Leave out the pictures, and write out exactly the lines from the beginning of the material to the line holding "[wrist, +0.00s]", that line included, and nothing else.

** BEGIN Material **

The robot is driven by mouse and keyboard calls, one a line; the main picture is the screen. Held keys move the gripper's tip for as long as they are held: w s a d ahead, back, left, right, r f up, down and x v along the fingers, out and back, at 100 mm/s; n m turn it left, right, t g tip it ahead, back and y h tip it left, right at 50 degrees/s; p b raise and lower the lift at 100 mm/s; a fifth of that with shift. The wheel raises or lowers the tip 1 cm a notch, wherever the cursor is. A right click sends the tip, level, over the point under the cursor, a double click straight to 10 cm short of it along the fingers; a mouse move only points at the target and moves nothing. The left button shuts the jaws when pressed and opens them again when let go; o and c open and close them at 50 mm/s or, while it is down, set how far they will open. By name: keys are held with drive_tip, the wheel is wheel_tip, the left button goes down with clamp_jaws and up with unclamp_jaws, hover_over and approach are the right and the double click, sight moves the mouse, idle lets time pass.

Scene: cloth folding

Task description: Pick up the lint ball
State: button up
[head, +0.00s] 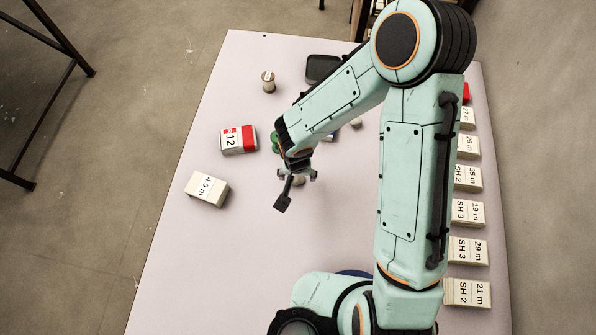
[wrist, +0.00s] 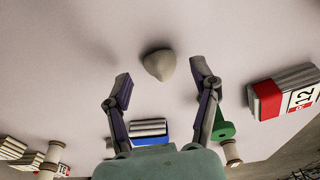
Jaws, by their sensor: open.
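The lint ball (wrist: 158,65) is a small grey-beige lump on the pale table, centred near the top of the wrist view. My gripper (wrist: 162,74) is open, with one finger on each side of the lump and visible gaps between. In the head view my gripper (head: 297,188) hangs over the middle of the table, and a small beige lump (head: 299,181) shows partly behind its fingers. The exact height of the fingertips over the table is hard to tell.
A red-and-white box marked 12 (head: 238,140) and a box marked 40 m (head: 207,188) stand left of my gripper. A spool (head: 268,81) and black tray (head: 322,66) are farther back. Several labelled boxes (head: 468,212) line the right edge. The front left table (head: 215,270) is clear.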

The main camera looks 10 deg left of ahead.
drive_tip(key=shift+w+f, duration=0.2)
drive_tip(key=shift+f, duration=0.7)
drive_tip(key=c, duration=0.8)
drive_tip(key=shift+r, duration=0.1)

** END Material **

| Exercise answer |
The robot is driven by mouse and keyboard calls, one a line; the main picture is the screen. Held keys move the gripper's tip for as long as they are held: w s a d ahead, back, left, right, r f up, down and x v along the fingers, out and back, at 100 mm/s; n m turn it left, right, t g tip it ahead, back and y h tip it left, right at 50 degrees/s; p b raise and lower the lift at 100 mm/s; a fifth of that with shift. The wheel raises or lowers the tip 1 cm a notch, wherever the cursor is. A right click sends the tip, level, over the point under the cursor, a double click straight to 10 cm short of it along the fingers; a mouse move only points at the target and moves nothing. The left button shuts the jaws when pressed and opens them again when let go; o and c open and close them at 50 mm/s or, while it is down, set how far they will open. By name: keys are held with drive_tip, the wheel is wheel_tip, the left button goes down with clamp_jaws and up with unclamp_jaws, hover_over and approach are the right and the double click, sight moves the mouse, idle lets time pass.

Scene: cloth folding

Task description: Pick up the lint ball
State: button up
[head, +0.00s] 
[wrist, +0.00s] 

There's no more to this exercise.